I have been dealing with this error for days while trying to ingest a file.

2023-07-26 06:50:24,914 ERROR [org.locationtech.geomesa.tools.ingest.LocalConverterIngest] Fatal error running local ingest worker on /data/hdfs/file_geomesa/CD_Toscana/Gasdotto-45840-CD-Maggio-centroidi.shp
java.io.IOException: Error occurred trying to reproject data
        at org.geotools.data.store.ContentFeatureSource.getReader(ContentFeatureSource.java:723)
        at org.locationtech.geomesa.convert.shp.ShapefileConverter.parse(ShapefileConverter.scala:74)
        at org.locationtech.geomesa.convert2.AbstractConverter.process(AbstractConverter.scala:151)
        at org.locationtech.geomesa.tools.ingest.LocalConverterIngest$LocalIngestWorker.$anonfun$run$4(LocalConverterIngest.scala:172)
        at org.locationtech.geomesa.tools.ingest.LocalConverterIngest$LocalIngestWorker.$anonfun$run$4$adapted(LocalConverterIngest.scala:168)
        at scala.collection.IterableOnceOps.foreach(IterableOnce.scala:575)
        at scala.collection.IterableOnceOps.foreach$(IterableOnce.scala:573)
        at org.locationtech.geomesa.utils.collection.CloseableIterator$CloseableSingleIterator.foreach(CloseableIterator.scala:85)
        at org.locationtech.geomesa.tools.ingest.LocalConverterIngest$LocalIngestWorker.$anonfun$run$3(LocalConverterIngest.scala:168)
        at org.locationtech.geomesa.tools.ingest.LocalConverterIngest$LocalIngestWorker.$anonfun$run$3$adapted(LocalConverterIngest.scala:167)
        at org.locationtech.geomesa.utils.io.package$WithClose$.apply(package.scala:64)
        at org.locationtech.geomesa.tools.ingest.LocalConverterIngest$LocalIngestWorker.$anonfun$run$2(LocalConverterIngest.scala:167)
        at org.locationtech.geomesa.tools.ingest.LocalConverterIngest$LocalIngestWorker.$anonfun$run$2$adapted(LocalConverterIngest.scala:166)
        at org.locationtech.geomesa.utils.io.CloseablePool$CommonsPoolPool.borrow(CloseablePool.scala:68)
        at org.locationtech.geomesa.tools.ingest.LocalConverterIngest$LocalIngestWorker.run(LocalConverterIngest.scala:166)
        at java.util.concurrent.Executors$RunnableAdapter.call(Executors.java:511)
        at java.util.concurrent.FutureTask.run(FutureTask.java:266)
        at java.util.concurrent.ThreadPoolExecutor.runWorker(ThreadPoolExecutor.java:1142)
        at java.util.concurrent.ThreadPoolExecutor$Worker.run(ThreadPoolExecutor.java:617)
        at java.lang.Thread.run(Thread.java:748)
Caused by: java.lang.IllegalArgumentException: Nothing to be reprojected! (check before using wrapper)
        at org.geotools.data.crs.ReprojectFeatureReader.<init>(ReprojectFeatureReader.java:152)
        at org.geotools.data.crs.ReprojectFeatureReader.<init>(ReprojectFeatureReader.java:117)
        at org.geotools.data.store.ContentFeatureSource.getReader(ContentFeatureSource.java:719)
        ... 19 more

Initially I thought the error was due to the large number of features, because on an older installation of Geomesa (version 3.1.1), trying to ingest the same file caused an error that seemed quite explicitly related to the number of columns (java.lang.ArrayIndexOutOfBoundsException). However, guessing that on Geomesa 4.0.1 the error was of a different nature, I ran numerous tests, either by changing environment configurations or by modifying the file in question with other tools.

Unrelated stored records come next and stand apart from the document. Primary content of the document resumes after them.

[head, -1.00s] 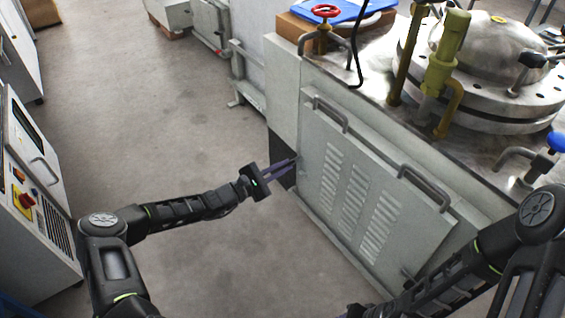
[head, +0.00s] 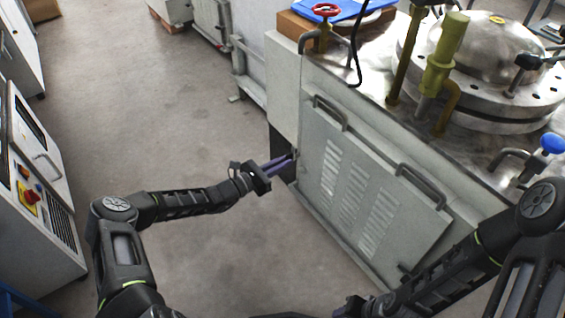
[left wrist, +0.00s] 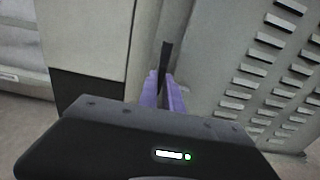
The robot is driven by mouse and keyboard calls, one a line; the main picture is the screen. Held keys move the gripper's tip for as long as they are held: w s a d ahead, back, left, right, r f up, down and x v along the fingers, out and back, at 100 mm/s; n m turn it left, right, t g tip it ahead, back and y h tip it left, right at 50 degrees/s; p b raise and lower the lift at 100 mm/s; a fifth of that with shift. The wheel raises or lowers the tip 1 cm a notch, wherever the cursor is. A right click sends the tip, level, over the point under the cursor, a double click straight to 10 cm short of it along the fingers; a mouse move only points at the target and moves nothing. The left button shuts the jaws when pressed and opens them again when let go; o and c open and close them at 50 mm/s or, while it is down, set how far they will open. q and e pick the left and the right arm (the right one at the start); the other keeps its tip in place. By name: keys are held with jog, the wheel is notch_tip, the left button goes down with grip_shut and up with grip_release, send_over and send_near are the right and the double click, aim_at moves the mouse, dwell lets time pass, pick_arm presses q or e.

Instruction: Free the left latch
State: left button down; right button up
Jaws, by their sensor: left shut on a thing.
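The grey vented panel (head: 345,185) with two bar handles covers the front of the machine, with a small gap along its left edge. My left gripper (head: 291,158) is at that left edge, its purple fingers closed together. In the left wrist view the fingers (left wrist: 164,88) are shut on a thin dark upright piece, the left latch (left wrist: 165,56), beside the panel's edge. In the head view the fingers hide most of this latch. My right arm reaches in from the right, low by the panel's lower right corner; its fingertips are not clearly seen.
A control cabinet (head: 30,190) stands at the left. The floor (head: 170,110) between is clear.

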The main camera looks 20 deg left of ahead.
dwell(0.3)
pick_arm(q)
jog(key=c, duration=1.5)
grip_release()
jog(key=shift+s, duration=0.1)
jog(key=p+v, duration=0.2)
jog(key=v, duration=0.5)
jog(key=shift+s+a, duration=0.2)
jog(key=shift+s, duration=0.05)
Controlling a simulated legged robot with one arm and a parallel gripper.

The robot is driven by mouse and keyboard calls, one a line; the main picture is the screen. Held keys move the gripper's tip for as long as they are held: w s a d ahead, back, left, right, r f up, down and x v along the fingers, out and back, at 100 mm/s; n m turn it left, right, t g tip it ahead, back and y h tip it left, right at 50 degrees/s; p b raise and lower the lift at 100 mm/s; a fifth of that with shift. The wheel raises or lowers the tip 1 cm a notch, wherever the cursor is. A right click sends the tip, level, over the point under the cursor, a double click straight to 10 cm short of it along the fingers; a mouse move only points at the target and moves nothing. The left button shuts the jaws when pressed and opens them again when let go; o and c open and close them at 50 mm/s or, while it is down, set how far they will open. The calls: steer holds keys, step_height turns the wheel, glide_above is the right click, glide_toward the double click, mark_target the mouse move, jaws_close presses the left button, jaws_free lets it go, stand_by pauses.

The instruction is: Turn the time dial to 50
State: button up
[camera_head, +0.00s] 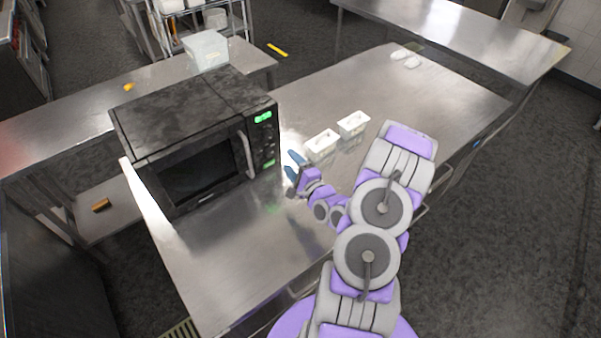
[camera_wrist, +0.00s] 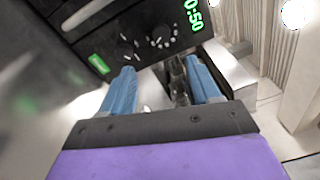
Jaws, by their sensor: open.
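A black microwave (camera_head: 200,130) stands on the steel table, its control panel at the right of its front. In the wrist view the panel shows two round dials: one ringed with marks (camera_wrist: 160,40) near the display and another (camera_wrist: 122,49) to its left. Which is the time dial I cannot tell for certain. The green display (camera_wrist: 194,14) is cut by the top edge and appears to read 0:50. My gripper (camera_head: 291,164) is just right of the panel. Its blue fingers (camera_wrist: 160,66) are open, empty, and apart from the dials.
Two small white containers, one nearer (camera_head: 322,144) and one farther (camera_head: 353,124), stand on the table behind my gripper. The microwave's door handle (camera_head: 246,154) sticks out left of the panel. The table's front part (camera_head: 240,260) is clear.

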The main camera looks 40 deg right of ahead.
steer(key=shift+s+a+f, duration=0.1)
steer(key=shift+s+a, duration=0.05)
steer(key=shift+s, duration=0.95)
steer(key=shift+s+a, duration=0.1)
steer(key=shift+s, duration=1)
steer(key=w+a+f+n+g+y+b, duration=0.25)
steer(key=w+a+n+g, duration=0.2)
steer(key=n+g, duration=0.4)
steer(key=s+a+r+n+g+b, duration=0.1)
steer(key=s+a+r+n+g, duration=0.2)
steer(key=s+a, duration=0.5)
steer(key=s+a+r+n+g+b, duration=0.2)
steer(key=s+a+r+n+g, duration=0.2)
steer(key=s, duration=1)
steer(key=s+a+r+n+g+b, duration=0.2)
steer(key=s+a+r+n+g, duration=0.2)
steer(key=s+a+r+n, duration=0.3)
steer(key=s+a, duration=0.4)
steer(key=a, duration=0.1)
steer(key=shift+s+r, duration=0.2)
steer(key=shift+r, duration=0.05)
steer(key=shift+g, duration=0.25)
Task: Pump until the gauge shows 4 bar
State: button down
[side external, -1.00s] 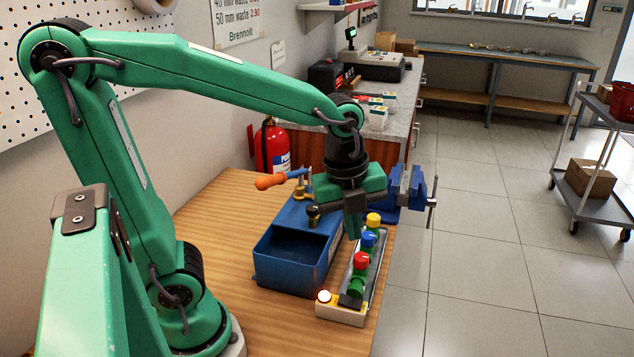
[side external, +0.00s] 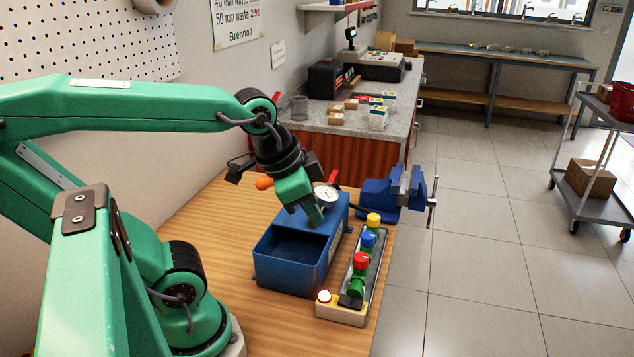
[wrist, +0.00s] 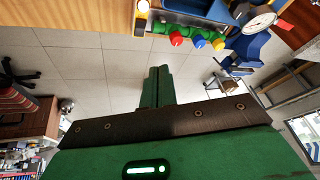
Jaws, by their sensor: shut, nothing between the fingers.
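The blue test pump (side external: 288,262) stands on the wooden bench, with an open trough at its near end. Its round white gauge (side external: 326,195) faces up in the side view and also shows in the wrist view (wrist: 258,22); the dial is too small to read. The orange grip (side external: 264,183) of the pump lever shows just left of my wrist; the rest of the lever is hidden behind my gripper. My gripper (side external: 316,216) is shut and empty, pointing down in front of the pump and gauge. I cannot tell whether it touches the pump.
A strip with red (side external: 361,259), blue and yellow knobs and a lit lamp (side external: 324,297) lies right of the pump. A blue vice (side external: 396,192) stands at the bench's far right edge. Bare wood (side external: 200,235) lies left of the pump. A counter with boxes stands behind.

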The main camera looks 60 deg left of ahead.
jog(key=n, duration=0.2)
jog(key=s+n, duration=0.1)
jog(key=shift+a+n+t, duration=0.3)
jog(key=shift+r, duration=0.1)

I eventually found another file, having a very small number of features, that causes the same error when trying to ingest it, confirming that the error is not due to the large number of features. The real surprise was to find that instead, on the older version of Geomesa, this file is ingested correctly. The file is handled correctly up to Geomesa version 3.5.2, while it causes the above error starting from version 4.0.0. This leads me to the following question. Is it possible that in the new versions of Geomesa some bug was introduced that was not present in the older versions, or is it more likely that the problem is related to some configuration that should be done for the new versions?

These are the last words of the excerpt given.